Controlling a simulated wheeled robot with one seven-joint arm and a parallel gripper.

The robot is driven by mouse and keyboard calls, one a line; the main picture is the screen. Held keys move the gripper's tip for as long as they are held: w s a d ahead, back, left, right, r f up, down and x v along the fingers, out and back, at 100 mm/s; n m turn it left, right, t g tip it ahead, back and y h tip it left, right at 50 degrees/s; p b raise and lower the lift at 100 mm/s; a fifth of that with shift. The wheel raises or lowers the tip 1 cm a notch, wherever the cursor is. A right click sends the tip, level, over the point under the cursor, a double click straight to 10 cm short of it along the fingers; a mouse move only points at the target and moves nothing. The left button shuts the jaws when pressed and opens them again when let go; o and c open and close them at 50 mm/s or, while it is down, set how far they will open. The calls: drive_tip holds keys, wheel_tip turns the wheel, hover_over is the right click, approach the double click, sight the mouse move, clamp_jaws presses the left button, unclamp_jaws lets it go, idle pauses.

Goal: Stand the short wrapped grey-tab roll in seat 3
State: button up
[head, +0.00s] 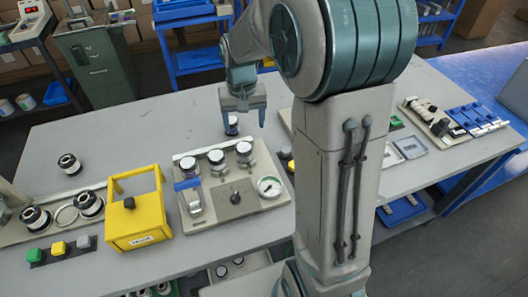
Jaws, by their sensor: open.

* _To do_: Ignore the images and quote every line of the listing exactly.

* _Response_:
Controlling a simulated wheeled robot with one seven-joint arm and a parallel gripper.

The robot is driven by mouse and keyboard calls, one a line; the main picture is the screen. Held keys move the gripper's tip for as long as they are held: w s a d ahead, back, left, right, r f up, down and x v along the fingers, out and back, at 100 mm/s; n m turn it left, right, t g tip it ahead, back and y h tip it left, right at 50 degrees/s; p b raise and lower the lift at 100 mm/s; a fifth of that with shift. The wheel raises or lowers the tip 1 cm a notch, wherever the cursor is. A right click sends the tip, level, over the point under the cursor, a double click straight to 10 cm short of it along the fingers; a mouse move only points at the target and moves nothing. The left button shuts the jaws when pressed and opens them again when let go; o and c open and close them at 50 mm/s or, while it is down, set how far they will open. The calls: drive_tip holds keys, wheel_tip turns the wheel, hover_over is the right click, approach the double click, sight the mouse move, clamp_jaws presses the left button, unclamp_jaws lets it go, idle pauses.

Goal: Stand the short wrapped grey-tab roll in seat 3
State: button up
[head, +0.00s] 
Jaws, by their sensor: open.

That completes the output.